ICE Launches App to Find Child Predators - NBC Bay Area

ICE Launches App to Find Child Predators

App allows users to anonymously report tips 24 hours a day, seven days a week and contains photos and information about known fugitives



    U.S. Homeland Security investigators are hoping new app will lead to arrests of suspected child predators. Marianne Favro reports. (Published Thursday, Sept. 12, 2013)

    U.S. Immigration and Customs officials have announced a new smartphone app that will ask for the public's help in finding suspected child predators and fugitives.

    A fugitive indicted by a Bay Area federal grand jury on child pornography charges is among the first cases featured on a new app.

    People who download it Thursday will see photographs and information about Kevin Thomas Trask. Trask is a 37-year-old paramedic, who formerly lived in the Bay Area. He was last seen in December 2012, and left shortly after being indicted in November 2012 for distribution and possession of child pornography, according to ICE.

    The indictment alleges Trask was involved in sharing more than 700 images and 10 videos featuring the sexual exploitation of children, including some which involved sadomasochism and sex acts with toddlers.

    The app allows users to anonymously report tips 24 hours a day, seven days a week. It contains photos and information about known fugitives in Homeland Security Investigations criminal cases involving sexually abused and exploited children.

    "When children are being sexually abused and exploited, it's a race against the clock to rescue the child and bring the predator to justice," ICE Acting Director John Sandweg said. "These investigations are one of our highest priorities, and in today's world, we need to be technologically savvy and innovative in our approach."

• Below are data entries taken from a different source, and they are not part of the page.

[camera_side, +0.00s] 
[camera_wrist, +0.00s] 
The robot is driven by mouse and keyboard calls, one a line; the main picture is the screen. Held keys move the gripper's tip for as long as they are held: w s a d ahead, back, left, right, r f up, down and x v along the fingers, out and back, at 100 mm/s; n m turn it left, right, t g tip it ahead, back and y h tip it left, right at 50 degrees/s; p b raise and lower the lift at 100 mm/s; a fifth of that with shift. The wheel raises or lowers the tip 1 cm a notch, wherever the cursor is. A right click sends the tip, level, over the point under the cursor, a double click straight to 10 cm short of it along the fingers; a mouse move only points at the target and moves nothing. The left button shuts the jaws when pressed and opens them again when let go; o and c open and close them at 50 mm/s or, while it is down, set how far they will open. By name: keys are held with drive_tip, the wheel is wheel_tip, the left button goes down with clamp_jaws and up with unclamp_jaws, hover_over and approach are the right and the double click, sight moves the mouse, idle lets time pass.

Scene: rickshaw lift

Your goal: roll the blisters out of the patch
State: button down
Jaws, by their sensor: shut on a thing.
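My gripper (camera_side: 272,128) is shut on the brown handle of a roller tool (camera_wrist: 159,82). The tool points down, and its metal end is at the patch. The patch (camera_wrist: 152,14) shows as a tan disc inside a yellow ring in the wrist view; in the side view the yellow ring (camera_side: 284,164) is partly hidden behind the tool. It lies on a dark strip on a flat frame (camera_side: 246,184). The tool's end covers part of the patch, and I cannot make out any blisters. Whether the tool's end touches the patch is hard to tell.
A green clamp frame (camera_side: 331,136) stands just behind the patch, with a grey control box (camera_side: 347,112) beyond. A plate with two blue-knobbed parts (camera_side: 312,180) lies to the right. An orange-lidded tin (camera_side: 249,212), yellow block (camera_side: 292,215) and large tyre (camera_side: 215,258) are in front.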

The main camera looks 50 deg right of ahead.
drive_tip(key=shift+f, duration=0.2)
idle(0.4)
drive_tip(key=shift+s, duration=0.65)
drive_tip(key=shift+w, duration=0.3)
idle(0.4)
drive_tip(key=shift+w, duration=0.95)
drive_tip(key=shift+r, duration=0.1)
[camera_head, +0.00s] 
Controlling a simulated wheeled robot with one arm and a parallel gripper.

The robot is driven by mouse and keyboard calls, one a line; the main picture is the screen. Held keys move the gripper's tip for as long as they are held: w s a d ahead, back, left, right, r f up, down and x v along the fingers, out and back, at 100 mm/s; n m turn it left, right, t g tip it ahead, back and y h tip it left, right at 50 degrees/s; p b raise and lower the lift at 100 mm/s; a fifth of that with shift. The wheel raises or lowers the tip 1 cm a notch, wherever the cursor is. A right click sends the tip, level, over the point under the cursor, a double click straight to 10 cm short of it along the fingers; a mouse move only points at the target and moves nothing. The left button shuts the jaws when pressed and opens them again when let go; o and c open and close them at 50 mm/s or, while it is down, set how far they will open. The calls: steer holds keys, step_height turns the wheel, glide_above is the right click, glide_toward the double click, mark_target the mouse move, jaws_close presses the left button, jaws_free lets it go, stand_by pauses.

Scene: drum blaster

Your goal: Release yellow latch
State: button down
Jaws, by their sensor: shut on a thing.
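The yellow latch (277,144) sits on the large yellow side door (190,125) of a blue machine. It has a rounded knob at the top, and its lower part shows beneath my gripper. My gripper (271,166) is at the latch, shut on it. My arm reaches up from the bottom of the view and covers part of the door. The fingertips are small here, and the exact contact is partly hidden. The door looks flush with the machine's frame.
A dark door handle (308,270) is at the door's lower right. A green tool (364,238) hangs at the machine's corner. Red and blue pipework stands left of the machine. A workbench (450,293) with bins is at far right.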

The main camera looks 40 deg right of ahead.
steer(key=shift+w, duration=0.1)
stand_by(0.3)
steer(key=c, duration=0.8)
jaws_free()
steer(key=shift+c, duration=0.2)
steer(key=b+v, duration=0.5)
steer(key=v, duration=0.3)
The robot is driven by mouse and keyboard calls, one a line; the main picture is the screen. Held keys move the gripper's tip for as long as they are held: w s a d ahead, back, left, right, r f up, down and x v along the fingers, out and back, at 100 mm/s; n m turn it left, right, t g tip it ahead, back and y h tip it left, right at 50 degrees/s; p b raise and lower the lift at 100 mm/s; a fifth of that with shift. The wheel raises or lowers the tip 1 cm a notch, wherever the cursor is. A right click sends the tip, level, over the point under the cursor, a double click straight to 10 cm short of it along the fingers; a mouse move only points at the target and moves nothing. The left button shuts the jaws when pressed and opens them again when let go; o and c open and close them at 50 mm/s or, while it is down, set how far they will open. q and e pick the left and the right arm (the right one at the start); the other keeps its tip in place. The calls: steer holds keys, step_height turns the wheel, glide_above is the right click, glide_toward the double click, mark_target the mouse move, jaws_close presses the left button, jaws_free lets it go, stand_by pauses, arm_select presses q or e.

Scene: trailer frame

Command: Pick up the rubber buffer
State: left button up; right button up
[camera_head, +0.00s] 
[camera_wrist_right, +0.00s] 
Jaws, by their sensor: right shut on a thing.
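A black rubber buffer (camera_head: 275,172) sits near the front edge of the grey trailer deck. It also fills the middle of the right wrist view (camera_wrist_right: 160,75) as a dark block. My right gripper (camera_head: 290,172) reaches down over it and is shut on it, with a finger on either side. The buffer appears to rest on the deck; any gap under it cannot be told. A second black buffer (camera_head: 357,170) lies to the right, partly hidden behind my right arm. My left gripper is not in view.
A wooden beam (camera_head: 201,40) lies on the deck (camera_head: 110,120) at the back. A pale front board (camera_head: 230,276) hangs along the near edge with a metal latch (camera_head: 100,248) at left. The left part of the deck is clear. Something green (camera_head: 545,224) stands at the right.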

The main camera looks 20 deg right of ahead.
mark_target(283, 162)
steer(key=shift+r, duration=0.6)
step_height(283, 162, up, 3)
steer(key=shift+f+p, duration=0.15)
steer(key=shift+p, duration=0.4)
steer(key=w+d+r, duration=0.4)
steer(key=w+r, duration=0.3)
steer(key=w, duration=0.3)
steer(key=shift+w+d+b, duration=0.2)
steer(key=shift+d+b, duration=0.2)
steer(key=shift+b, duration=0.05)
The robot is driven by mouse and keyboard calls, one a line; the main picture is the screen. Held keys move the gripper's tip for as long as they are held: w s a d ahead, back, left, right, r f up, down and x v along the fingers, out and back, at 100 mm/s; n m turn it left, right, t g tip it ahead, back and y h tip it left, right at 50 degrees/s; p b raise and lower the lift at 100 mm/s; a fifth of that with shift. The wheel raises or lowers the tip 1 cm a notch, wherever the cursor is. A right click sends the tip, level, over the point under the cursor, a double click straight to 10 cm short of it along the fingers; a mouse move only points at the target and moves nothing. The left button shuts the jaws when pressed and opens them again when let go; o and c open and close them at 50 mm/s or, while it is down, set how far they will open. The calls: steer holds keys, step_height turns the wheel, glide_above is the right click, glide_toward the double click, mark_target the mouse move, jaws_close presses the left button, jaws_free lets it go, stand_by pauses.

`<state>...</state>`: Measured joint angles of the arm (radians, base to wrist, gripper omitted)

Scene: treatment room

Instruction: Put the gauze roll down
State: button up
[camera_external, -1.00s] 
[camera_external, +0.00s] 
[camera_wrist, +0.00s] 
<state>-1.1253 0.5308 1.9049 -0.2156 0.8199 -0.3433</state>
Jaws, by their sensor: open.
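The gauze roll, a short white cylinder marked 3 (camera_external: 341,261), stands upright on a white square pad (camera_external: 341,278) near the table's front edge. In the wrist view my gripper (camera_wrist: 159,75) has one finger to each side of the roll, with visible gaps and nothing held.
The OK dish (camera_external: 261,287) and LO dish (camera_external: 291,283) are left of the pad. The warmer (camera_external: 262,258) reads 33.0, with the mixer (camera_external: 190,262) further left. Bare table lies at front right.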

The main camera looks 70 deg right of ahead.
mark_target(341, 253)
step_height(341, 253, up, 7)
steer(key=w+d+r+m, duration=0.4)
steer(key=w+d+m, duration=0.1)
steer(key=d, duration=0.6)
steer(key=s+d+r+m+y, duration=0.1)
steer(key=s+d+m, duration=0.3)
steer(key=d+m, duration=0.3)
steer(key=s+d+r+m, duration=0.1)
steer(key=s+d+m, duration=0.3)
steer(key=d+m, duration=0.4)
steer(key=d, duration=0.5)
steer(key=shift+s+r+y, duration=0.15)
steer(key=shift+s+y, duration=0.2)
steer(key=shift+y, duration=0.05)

    So far, there are about 10 sex predators ICE is trying to locate who have been reported through the app. The predator at the top of the list has been seen in videos sexually abusing a 10-year-old girl, according to ICE agents.

    Metropolitan Washington Airports Authority Police Department

    ICE's Office of Public Affairs developed the app with special agents from Homeland Security Investigations Cyber Crimes Center and field offices across the country.

    "The creation and launch of this application provides ICE another useful tool to reach the public," said ICE Director of Public Affairs Brian Hale. "We recognize that people receive a great deal of information on their mobile devices and we are hopeful that this app will encourage them to submit tips about suspects and to learn more about our work investigating child exploitation crimes."

    The Operation Predator App allows users to receive alerts about wanted predators, to share the information with friends through email and social media, and to provide information to Homeland Security Investigations by calling or submitting an online tip.

    It also allows users to view news about arrests and prosecutions of child predators and additional resources about ICE and its global partners in the fight against child exploitation.

    "It's basically going to be a new tool to help us put bad guys behind bars," ICE spokesman Nestor Yglesias said.

    Some parents are glad to have the added protection.

    "My daughter is young and, you know, there's a lot of things happening to a lot of kids out here," mother Tashia Anosike said.

    Father Ricky Fernandez agreed.

    "Anything to protect our children is worth it," he said.